I’ve never heard it sung as praise.
Almost all our time-saving devices have become time-drains. Almost all our freedom of movement has been constricted by a list of endless demands. Former generations were busy with actual work – building barns, reaping fields, darning socks, fixing tractors. Our generation is busy with being busy. We’re all going and doing with near reckless haste, but it’s hard to say exactly where we’re going, what we’re doing.
Life is a tilt-a-whirl.
And in a tilt-a-whirl, discipleship is near impossible. Discipleship takes time. It calls for action, to be sure, but it’s action arising from a deep attentiveness born of stillness – Martha-like industry springing from Mary-like intimacy. For a reason Psalm 23 – maybe the best creed of the disciple – begins with God making us lie down. How else can he restore our souls, and how else can he prepare us to walk through the valley of the shadow of death while knowing he is with us, guiding us, protecting us, providing for us?
On the day of my baptism – now almost 35 years ago – I was given a “Life Verse” by my church: Matthew 6:33 – “But seek first his kingdom and his righteousness, all these things will be given to you as well.” The “these things” Jesus refers to are things I typically am anxious about, crave more of, chase after. These things, if I seek them and not God, make life a tilt-a-whirl.

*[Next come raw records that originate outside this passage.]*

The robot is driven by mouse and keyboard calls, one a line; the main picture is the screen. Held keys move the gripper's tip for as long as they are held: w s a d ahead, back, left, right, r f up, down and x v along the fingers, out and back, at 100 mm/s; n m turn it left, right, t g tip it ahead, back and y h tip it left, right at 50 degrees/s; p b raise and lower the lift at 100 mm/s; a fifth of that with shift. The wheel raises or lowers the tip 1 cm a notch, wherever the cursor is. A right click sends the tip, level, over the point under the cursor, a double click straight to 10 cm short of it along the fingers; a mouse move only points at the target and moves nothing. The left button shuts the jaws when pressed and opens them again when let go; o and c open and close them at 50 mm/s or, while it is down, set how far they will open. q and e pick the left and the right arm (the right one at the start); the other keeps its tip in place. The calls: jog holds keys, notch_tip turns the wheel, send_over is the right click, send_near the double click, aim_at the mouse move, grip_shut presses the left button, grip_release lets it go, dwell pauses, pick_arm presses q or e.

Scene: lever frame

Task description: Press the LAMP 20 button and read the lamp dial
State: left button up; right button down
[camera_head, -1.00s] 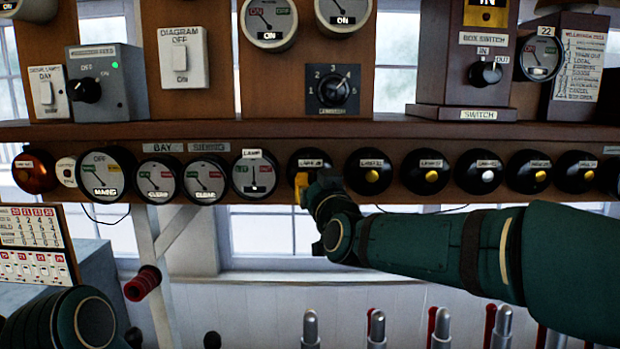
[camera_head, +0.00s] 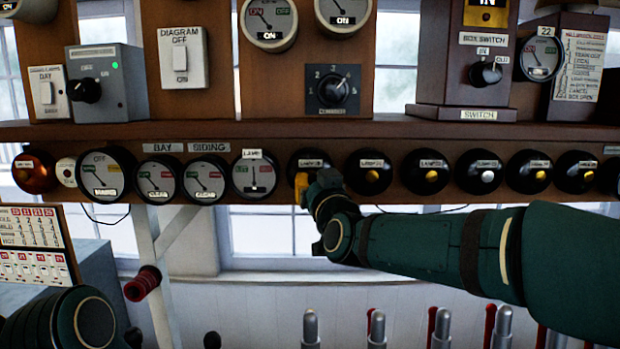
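A row of round black buttons runs along the wooden shelf front. The leftmost black button (camera_head: 309,160), with a small label too blurred to read surely, is partly covered by my right gripper (camera_head: 301,188). The gripper's yellow tip overlaps the button's lower left face; I cannot tell whether it touches or presses it. The finger gap is hidden. The lamp dial (camera_head: 254,176), labelled LAMP, is just left of that button and unobstructed. Its needle stands about vertical at mid-scale. My left arm shows only as a rounded link at the lower left; its gripper is out of view.
More black buttons (camera_head: 370,172) continue to the right above my right forearm. BAY (camera_head: 160,180) and SIDING (camera_head: 207,180) dials sit left of the lamp dial. A red-handled crank (camera_head: 143,283) hangs below at left. Several lever tops (camera_head: 377,328) stand along the bottom.

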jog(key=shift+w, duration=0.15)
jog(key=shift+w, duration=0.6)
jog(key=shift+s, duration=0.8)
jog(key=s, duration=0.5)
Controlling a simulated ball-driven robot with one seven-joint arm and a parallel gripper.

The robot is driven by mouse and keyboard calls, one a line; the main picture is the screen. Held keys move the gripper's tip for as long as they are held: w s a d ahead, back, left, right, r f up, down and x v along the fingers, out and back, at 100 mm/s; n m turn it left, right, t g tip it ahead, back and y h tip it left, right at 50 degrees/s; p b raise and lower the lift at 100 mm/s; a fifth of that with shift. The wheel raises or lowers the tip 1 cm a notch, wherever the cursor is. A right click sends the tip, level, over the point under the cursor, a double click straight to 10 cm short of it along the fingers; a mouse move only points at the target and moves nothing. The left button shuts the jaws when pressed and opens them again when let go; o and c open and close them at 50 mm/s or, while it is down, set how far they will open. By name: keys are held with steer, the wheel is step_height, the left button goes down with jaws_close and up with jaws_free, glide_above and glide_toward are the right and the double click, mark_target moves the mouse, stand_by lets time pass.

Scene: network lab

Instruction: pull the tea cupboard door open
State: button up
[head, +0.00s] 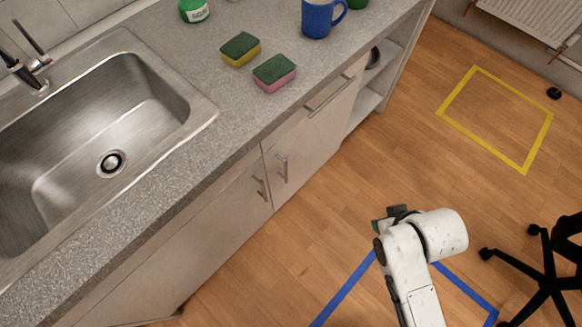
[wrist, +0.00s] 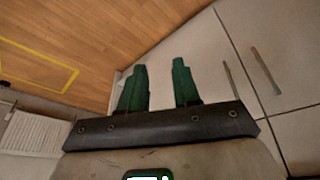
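Two pale cupboard doors meet under the counter, a left door (head: 225,215) and a right door (head: 305,150). Each has an upright metal bar handle near the seam, the left handle (head: 260,188) and the right handle (head: 282,168). No label shows which one is the tea cupboard. Both doors look shut. In the wrist view two bar handles, one nearer (wrist: 231,80) and one farther (wrist: 265,70), stand to the right of my gripper (wrist: 158,82). Its green fingers are apart with nothing between them, clear of both handles. In the head view my arm mostly hides the gripper.
The counter holds a sink (head: 95,125), two sponges (head: 274,72), a blue mug (head: 320,17) and a green bottle (head: 194,10). A drawer handle (head: 330,97) sticks out above the right door. An office chair (head: 550,275) stands at the right. The wooden floor between is open.

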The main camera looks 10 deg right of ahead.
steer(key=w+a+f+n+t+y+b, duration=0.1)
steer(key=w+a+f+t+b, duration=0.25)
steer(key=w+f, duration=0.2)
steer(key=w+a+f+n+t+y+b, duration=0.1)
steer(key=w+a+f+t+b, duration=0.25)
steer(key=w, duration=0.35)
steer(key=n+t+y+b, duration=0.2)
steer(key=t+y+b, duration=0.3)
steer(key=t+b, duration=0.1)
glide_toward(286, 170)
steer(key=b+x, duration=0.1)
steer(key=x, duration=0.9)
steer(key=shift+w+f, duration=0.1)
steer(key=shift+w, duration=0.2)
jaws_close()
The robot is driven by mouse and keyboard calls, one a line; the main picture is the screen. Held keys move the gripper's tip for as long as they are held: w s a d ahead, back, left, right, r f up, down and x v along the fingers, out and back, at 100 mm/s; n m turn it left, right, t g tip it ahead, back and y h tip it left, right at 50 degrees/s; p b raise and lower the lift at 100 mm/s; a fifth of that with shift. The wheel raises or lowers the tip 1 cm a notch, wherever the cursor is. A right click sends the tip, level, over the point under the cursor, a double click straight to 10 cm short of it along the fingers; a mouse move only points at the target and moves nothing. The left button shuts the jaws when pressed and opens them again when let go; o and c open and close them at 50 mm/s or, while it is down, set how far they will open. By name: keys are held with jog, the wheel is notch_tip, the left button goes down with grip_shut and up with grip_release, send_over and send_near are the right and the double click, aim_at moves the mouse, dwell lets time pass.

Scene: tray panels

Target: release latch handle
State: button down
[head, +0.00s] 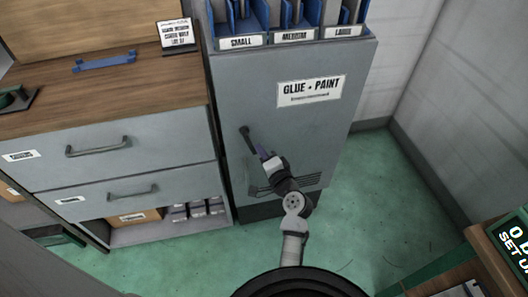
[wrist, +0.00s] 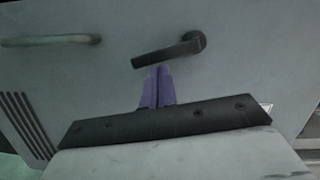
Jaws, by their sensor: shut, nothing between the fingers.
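The latch handle (head: 247,137) is a dark lever on the front of the grey cabinet door (head: 310,125) marked GLUE + PAINT. In the wrist view the latch handle (wrist: 165,54) runs from a round pivot at its right, sloping slightly down to a free end at the left. My gripper (head: 261,149) is at the lever's lower end in the head view. In the wrist view my gripper (wrist: 157,68) has its purple fingers together and empty, their tips at the lever's lower edge. I cannot tell whether they touch it.
A grey pull bar (wrist: 50,41) is fixed to the same door, beside the latch. Drawers with handles (head: 97,147) stand left of the cabinet, under a wooden worktop (head: 120,83). Labelled bins (head: 295,20) sit on top. Green floor (head: 375,195) is clear at the right.

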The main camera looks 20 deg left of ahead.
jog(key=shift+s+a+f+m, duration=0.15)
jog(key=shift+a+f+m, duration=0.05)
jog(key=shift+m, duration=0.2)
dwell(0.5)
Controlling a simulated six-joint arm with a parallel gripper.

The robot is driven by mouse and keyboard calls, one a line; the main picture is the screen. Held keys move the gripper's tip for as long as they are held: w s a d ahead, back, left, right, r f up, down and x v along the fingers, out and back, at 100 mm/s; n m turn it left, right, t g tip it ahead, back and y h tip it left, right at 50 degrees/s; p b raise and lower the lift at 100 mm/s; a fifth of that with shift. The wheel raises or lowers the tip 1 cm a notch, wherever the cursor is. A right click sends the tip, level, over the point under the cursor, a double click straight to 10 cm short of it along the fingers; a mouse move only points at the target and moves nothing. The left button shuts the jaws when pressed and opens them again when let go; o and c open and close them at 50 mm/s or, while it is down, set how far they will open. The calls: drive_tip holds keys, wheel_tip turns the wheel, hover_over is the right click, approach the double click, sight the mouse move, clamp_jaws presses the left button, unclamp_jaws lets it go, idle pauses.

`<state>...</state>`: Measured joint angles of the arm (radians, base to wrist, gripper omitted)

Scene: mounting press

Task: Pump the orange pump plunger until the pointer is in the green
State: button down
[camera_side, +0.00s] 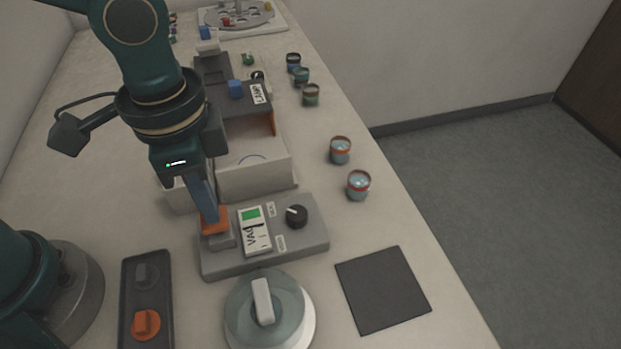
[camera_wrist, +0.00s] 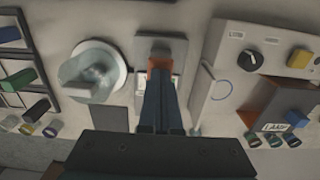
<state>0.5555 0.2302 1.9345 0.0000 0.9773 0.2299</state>
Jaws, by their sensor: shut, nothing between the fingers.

That little church had no idea – or maybe they did – how meddlesome that verse would prove in my life. It has messed with me in a million ways. Jesus lists food and clothing as the two things I might chase after, but I actually have a much longer list than that. Whenever I start chasing them, that verse comes crashing into my life again.
It calls me back to the one thing needed.
Here’s what it’s taught me: when I place God at the periphery of my life, he only makes my life more complicated. God-at-the-periphery just adds to the tilt-a-whirl effect. Only when God is at the center of my life does life make sense. Only then does it take on a shape that makes his yoke easy and his burden light. Only then do I have wisdom, strength, and grace to move through my days, busy as most are, with calm and clarity, and good cheer. Only then do I experience the deep contentment that alone is the antidote to coveting.
Life is meant to be lived from a center, and only God is a sufficient center. Eccentric literally means off-center. It’s how tilt-a-whirls work, spinning in a wonky orbit. Christians are called to be peculiar. But we’re not called to be eccentric.
Any adjustments needed in your life?